Of the lines in this listing, how many contain the word "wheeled"? Give the number and nothing else.

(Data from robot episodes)
------------

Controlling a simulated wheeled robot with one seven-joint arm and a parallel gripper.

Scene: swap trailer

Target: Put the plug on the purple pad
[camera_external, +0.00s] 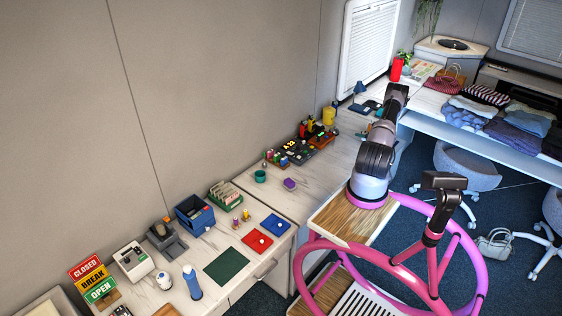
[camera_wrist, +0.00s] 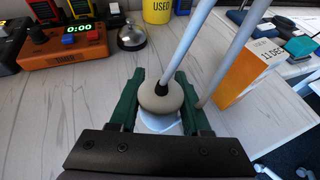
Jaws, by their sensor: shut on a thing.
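In the wrist view my gripper (camera_wrist: 160,80) has its two green fingers closed on a round grey-beige thing (camera_wrist: 160,102) with a dark collar on top. A pale rod rises from the collar, and a second pale rod stands to its right. A white part shows under the round thing. I cannot tell whether this is the plug or whether it touches the surface below. In the external view my arm reaches to the far counter, and its end is mostly hidden. A small purple thing (camera_external: 290,184) lies on the near counter; I cannot tell if it is the purple pad.
An orange timer (camera_wrist: 68,50), a bell (camera_wrist: 131,38), a yellow cup (camera_wrist: 157,10) and an orange-and-white calendar box (camera_wrist: 258,66) stand around my gripper. Green (camera_external: 226,266), red (camera_external: 258,241) and blue (camera_external: 275,224) mats lie on the near counter.

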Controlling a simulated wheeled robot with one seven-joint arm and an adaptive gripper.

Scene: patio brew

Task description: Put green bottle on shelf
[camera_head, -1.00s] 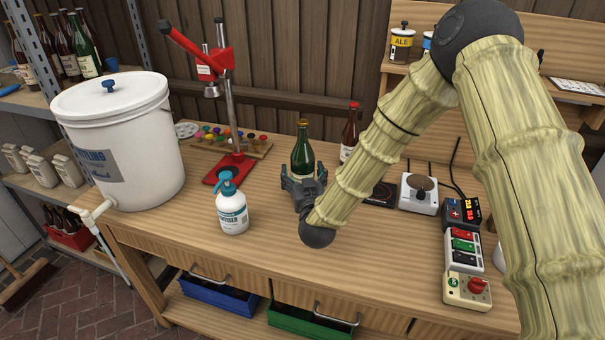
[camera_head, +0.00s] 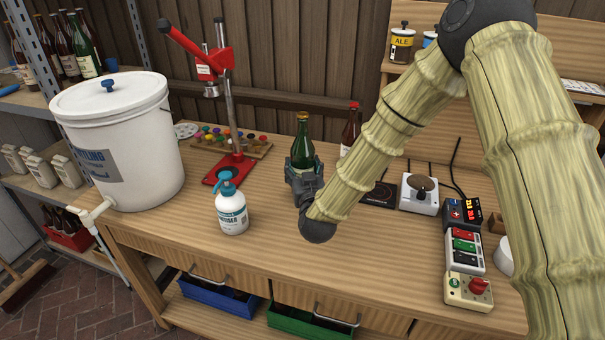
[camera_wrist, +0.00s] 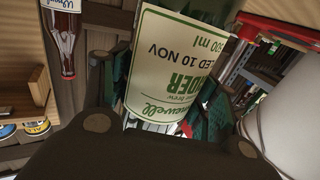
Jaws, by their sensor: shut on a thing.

------------

COMPLETE RESPONSE - 2